--- BEGIN Provided data ---
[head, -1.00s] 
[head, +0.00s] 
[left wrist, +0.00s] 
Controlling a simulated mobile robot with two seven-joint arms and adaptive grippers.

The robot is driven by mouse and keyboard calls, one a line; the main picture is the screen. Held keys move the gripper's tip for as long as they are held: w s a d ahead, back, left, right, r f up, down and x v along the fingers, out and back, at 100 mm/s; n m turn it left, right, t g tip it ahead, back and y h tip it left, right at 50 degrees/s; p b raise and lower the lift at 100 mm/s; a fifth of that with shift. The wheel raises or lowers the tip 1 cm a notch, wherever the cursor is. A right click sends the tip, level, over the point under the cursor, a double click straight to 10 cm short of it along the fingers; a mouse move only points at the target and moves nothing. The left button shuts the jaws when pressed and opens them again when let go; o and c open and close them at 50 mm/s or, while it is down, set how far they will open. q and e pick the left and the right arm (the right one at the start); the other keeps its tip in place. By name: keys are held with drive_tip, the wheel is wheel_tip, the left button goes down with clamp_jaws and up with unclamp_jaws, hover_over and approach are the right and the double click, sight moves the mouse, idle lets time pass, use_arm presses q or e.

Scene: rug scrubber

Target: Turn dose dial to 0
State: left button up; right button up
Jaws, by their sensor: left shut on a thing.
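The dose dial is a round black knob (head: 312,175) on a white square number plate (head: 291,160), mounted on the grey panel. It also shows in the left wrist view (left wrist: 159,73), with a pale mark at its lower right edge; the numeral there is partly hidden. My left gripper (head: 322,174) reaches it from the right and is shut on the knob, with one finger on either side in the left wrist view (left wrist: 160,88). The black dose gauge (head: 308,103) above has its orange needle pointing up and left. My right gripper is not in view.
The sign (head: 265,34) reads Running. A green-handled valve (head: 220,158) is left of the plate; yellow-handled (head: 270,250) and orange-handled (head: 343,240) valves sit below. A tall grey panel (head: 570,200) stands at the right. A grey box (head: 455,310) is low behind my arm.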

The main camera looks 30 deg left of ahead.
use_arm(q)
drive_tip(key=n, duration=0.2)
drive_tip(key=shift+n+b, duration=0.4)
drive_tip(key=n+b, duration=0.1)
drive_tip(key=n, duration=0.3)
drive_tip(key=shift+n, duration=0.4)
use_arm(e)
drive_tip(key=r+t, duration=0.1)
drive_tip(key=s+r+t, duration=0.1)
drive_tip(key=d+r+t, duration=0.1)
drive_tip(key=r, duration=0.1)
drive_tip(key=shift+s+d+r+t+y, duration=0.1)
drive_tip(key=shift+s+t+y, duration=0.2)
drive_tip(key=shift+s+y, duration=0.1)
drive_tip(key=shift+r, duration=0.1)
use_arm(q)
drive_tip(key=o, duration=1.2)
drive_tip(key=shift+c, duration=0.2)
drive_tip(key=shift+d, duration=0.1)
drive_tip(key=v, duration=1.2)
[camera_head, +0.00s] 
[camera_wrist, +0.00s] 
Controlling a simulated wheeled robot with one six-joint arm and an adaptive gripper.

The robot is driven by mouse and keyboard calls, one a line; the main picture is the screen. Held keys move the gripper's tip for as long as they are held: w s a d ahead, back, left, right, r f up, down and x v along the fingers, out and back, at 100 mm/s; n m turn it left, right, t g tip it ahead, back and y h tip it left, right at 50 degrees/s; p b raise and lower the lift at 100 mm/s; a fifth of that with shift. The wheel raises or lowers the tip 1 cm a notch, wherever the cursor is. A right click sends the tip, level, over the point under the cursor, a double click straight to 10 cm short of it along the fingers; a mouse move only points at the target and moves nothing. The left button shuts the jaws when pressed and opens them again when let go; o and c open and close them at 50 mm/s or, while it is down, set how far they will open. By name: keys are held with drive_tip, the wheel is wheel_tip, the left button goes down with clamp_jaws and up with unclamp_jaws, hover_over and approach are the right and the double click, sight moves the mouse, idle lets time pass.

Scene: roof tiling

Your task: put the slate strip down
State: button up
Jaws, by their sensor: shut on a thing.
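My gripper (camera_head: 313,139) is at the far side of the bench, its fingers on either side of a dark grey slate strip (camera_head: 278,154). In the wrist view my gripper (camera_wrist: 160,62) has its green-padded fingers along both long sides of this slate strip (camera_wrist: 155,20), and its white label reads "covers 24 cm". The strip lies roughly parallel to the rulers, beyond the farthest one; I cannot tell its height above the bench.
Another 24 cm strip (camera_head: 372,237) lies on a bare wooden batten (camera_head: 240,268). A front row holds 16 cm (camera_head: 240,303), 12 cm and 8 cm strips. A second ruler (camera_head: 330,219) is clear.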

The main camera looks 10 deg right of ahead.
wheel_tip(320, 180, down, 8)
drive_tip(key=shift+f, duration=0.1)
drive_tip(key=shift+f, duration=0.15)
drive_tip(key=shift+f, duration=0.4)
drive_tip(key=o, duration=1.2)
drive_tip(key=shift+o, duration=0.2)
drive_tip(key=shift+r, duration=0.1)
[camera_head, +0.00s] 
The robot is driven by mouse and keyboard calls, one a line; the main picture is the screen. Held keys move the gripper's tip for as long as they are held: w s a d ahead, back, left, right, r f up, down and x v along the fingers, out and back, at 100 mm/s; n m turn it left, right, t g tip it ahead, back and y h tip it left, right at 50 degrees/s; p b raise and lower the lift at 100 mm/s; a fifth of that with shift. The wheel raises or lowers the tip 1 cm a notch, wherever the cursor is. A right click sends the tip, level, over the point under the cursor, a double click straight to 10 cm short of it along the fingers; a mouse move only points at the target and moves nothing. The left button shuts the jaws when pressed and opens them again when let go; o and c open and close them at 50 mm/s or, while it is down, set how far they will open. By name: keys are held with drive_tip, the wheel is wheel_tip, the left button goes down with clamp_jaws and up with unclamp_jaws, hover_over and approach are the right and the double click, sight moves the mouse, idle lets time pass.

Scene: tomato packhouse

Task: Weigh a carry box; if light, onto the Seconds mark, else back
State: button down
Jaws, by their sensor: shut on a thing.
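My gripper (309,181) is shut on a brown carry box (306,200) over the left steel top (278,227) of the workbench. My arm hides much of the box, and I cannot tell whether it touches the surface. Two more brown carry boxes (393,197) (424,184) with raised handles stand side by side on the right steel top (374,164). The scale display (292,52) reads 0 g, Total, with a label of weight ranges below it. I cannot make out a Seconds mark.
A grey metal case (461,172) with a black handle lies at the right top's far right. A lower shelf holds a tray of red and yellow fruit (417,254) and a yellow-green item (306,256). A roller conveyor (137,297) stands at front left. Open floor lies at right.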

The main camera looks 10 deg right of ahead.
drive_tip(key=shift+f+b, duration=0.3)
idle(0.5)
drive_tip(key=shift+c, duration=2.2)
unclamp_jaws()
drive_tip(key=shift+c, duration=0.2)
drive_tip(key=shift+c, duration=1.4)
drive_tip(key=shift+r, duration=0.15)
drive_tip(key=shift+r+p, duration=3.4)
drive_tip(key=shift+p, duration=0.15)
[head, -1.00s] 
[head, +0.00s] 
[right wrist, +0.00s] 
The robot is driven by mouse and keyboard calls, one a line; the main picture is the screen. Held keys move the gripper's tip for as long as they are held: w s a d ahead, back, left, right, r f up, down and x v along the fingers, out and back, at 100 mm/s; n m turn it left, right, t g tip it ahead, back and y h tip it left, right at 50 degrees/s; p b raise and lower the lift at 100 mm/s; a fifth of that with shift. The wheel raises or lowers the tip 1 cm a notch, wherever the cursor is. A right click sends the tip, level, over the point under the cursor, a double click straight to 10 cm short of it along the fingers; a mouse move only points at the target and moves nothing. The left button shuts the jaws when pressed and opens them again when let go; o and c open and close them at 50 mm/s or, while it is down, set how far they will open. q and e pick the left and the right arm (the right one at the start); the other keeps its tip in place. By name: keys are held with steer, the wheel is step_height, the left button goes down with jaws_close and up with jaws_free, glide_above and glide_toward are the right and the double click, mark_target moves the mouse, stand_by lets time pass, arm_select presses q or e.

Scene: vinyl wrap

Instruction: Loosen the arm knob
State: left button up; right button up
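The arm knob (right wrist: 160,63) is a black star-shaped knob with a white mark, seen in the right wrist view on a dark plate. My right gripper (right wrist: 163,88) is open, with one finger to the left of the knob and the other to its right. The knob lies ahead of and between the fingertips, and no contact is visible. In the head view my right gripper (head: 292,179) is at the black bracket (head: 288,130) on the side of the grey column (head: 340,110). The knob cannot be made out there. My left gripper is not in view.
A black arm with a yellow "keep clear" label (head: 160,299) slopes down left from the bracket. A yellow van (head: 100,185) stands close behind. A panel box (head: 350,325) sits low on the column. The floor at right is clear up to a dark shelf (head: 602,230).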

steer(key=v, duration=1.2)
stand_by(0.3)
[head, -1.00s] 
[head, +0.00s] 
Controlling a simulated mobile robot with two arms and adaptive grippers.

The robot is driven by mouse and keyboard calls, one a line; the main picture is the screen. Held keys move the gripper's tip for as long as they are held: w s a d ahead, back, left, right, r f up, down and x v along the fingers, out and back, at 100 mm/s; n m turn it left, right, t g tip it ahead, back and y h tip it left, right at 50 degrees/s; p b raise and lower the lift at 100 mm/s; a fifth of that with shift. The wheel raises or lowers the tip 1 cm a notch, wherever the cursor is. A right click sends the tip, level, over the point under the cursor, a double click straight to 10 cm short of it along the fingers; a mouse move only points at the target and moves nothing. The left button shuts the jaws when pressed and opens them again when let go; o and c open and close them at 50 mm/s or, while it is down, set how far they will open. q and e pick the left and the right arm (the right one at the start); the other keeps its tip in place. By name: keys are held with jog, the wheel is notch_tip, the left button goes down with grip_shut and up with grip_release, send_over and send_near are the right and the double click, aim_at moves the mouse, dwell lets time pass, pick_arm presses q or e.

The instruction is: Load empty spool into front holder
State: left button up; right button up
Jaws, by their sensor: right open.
--- END Provided data ---
Starting at the line that contains "Scene: tomato packhouse", repeat each line exactly, and stop after the line that contains "State: button down".

Scene: tomato packhouse

Task: Weigh a carry box; if light, onto the Seconds mark, else back
State: button down

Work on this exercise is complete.